Example of a time series experiment

A time series design is appropriate for longitudinal research designs and high-frequency data collections that involve a group or groups that are measured repeatedly, usually at regular intervals. It is important to remember that although time series design is a special type of quasi-experiment that takes advantage of the qualities of time (e.g., confounds that are introduced over time, altering/repeating conditions over time), it is also vulnerable to the weaknesses of quasi-experiments. Therefore, we should interpret the results with caution. Time series designs may also have specific weaknesses that must be addressed when analyzing the data. For example, they sometimes produce data points that are autocorrelated (for example, in very high-frequency data collection) and are therefore inadequate for certain statistical analyses (e.g., those that require independent data points; detailed information can be found in Kennedy, 1998).

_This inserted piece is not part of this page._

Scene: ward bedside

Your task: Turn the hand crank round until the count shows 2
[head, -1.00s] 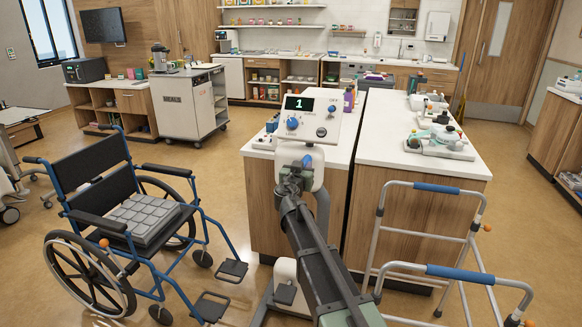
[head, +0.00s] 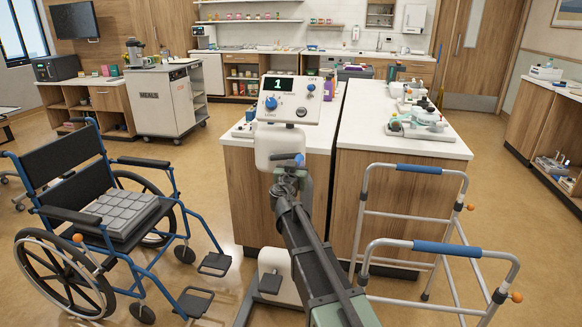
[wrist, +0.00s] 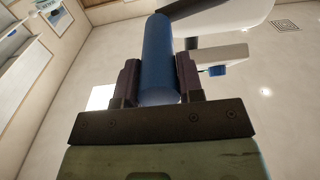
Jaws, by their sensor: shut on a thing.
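The crank machine (head: 289,103) stands in front of the counters, a white panel on a stand. Its green display (head: 279,84) reads 1. A blue crank handle (head: 288,157) shows below the panel, at the front of the white housing. My gripper (head: 290,172) is at this handle, its fingers mostly hidden behind my own wrist in the head view. In the wrist view the blue handle (wrist: 158,60) stands between the two dark fingers of my gripper (wrist: 160,85), which are shut on it.
A wheelchair (head: 90,220) with a grey cushion stands to the left. A walker (head: 415,250) with blue grips stands close on the right. Wooden counters (head: 400,190) are behind the machine. Open floor lies between wheelchair and machine.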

Conceptually, the primary concern is whether there is an exogenous influence (a confound variable) that takes place at the same time as any of the interventions (e.g., new or significantly different content, alterations to the instructions, or a bug in the system), or whether there are significant differences in the sample or an environmental condition (e.g., dropouts, fatigue, or changing classrooms).

In the past, time series design was mainly employed to detect unstable behavior patterns, and we see relatively few studies using this type of design (Ross & Morrison, 2013). Another reason for the limited use of this research design is the significant demands of longitudinal studies and prolonged involvement of human subjects. Moreover, we often find time series designs included under the umbrella term of “quasi-experimental design” (Campbell & Stanley, 2015).